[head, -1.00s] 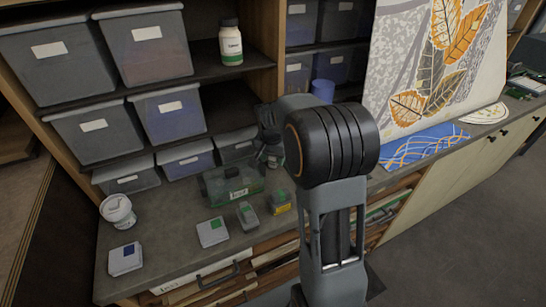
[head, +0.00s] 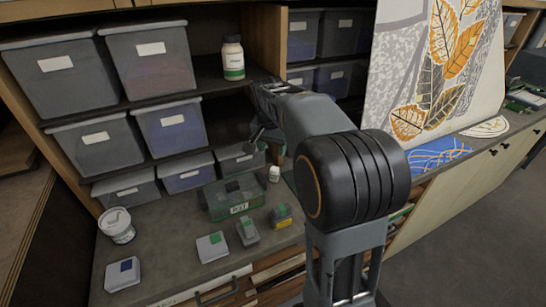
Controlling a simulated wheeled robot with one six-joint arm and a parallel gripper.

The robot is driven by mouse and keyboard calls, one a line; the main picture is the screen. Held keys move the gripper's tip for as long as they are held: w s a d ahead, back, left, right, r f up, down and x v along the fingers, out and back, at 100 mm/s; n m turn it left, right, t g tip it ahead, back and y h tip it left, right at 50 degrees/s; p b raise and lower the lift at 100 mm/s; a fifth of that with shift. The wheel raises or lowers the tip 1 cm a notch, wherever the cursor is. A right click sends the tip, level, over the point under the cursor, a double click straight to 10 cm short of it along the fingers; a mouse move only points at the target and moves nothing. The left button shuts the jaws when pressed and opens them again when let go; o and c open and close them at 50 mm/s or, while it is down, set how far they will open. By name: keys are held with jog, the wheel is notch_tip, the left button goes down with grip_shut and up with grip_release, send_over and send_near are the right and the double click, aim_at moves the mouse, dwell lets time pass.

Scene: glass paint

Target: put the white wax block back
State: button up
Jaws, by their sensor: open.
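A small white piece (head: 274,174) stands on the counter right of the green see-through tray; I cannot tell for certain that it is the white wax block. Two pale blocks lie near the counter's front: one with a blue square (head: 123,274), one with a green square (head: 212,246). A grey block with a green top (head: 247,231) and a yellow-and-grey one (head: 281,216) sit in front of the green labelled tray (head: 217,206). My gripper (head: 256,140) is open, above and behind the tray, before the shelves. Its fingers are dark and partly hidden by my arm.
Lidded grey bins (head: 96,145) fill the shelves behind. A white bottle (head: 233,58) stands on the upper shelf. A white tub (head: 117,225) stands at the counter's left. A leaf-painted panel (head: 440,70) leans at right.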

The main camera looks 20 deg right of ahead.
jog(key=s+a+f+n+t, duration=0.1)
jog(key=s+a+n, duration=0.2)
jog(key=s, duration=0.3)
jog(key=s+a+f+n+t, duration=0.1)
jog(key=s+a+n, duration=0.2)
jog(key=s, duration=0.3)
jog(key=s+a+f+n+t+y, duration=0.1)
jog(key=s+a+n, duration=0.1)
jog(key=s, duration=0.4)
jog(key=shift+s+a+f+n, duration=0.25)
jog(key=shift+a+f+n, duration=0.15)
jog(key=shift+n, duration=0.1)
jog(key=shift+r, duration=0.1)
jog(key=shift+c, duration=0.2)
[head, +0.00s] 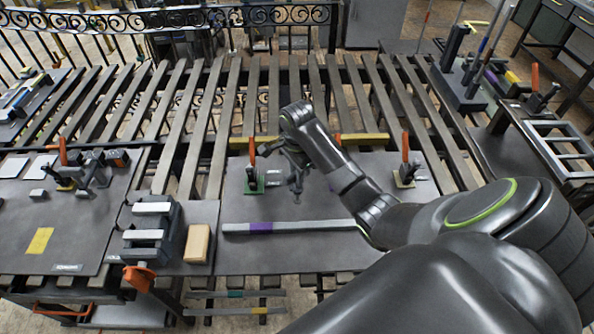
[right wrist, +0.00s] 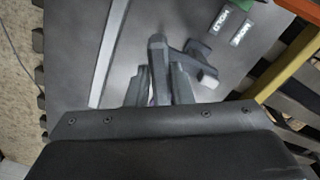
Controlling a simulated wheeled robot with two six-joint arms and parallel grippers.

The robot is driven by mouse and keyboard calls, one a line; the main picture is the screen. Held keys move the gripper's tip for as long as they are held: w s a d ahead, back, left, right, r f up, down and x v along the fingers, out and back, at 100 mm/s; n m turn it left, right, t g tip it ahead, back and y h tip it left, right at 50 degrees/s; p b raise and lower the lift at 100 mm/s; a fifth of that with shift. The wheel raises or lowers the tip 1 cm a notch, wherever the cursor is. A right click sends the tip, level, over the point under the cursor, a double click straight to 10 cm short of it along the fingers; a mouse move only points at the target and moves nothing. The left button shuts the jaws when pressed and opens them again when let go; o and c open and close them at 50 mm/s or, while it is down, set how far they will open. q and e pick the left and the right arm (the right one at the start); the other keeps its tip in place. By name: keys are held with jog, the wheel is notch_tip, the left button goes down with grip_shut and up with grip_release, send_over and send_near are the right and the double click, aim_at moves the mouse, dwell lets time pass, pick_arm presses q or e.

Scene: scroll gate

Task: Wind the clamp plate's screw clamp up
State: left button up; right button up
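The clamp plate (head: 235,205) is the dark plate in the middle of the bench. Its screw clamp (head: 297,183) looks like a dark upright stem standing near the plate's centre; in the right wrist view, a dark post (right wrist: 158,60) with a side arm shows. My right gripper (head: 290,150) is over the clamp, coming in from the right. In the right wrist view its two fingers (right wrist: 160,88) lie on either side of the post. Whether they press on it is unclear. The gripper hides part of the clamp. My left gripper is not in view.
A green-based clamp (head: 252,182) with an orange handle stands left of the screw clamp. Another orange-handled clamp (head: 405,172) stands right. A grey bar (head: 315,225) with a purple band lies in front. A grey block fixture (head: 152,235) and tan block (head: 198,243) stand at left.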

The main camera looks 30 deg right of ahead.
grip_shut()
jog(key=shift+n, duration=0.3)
______
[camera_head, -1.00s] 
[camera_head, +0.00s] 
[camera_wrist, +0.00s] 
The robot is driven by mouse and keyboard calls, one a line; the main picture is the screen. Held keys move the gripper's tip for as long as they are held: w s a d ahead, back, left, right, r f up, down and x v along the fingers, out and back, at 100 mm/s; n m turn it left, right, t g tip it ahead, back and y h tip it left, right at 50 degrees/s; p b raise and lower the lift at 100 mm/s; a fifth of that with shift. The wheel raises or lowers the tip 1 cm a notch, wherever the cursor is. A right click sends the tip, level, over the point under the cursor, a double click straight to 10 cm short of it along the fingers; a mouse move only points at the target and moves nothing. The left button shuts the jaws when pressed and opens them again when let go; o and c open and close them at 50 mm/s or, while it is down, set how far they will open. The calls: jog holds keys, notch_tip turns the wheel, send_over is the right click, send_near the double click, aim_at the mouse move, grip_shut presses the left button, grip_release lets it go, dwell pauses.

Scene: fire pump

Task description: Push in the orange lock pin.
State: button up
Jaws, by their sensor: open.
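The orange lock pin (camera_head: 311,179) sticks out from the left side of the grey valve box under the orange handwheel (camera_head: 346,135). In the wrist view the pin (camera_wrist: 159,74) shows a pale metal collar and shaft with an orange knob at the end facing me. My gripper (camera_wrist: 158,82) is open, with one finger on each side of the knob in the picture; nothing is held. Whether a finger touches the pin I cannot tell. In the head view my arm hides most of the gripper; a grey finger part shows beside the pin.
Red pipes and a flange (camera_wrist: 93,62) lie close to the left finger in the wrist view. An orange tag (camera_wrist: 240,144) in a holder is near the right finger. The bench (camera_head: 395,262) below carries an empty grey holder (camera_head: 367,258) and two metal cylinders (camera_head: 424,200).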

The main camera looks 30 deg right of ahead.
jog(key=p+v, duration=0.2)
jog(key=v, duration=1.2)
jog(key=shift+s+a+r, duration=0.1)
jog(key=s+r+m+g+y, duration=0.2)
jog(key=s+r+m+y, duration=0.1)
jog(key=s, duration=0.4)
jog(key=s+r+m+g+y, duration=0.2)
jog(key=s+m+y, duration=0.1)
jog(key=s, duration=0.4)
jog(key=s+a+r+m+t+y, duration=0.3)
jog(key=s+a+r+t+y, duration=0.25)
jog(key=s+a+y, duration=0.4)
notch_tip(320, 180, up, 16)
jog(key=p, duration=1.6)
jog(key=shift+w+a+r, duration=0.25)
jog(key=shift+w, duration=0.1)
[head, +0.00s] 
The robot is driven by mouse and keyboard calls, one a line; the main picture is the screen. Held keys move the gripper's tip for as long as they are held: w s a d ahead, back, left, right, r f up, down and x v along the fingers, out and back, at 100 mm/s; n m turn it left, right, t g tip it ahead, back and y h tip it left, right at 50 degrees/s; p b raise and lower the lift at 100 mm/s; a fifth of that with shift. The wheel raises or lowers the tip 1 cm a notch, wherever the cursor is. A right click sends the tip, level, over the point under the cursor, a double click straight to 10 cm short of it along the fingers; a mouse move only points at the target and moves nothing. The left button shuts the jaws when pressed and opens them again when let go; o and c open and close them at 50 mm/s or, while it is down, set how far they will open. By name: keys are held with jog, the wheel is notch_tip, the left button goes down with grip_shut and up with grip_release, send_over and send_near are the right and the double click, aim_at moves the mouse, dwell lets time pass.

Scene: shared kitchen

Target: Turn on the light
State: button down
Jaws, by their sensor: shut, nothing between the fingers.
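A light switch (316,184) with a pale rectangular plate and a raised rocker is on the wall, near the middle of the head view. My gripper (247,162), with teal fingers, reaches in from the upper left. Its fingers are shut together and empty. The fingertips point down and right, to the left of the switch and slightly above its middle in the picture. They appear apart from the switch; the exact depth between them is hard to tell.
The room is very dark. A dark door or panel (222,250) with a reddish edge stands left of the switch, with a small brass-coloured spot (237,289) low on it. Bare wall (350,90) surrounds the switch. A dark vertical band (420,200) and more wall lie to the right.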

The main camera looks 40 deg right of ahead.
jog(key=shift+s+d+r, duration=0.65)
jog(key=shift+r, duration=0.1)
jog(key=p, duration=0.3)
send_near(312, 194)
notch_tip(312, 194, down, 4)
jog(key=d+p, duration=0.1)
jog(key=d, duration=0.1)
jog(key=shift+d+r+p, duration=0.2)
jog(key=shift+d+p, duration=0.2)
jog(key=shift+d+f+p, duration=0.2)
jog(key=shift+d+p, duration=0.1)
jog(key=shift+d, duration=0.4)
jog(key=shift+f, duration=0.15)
______
OBJECTIVE
Working from the listing above, pick out every line that has "Controlling" and copy it.

RESPONSE
Controlling a simulated wheeled robot with one six-joint arm and a parallel gripper.
Controlling a simulated wheeled robot with two six-joint arms and parallel grippers.

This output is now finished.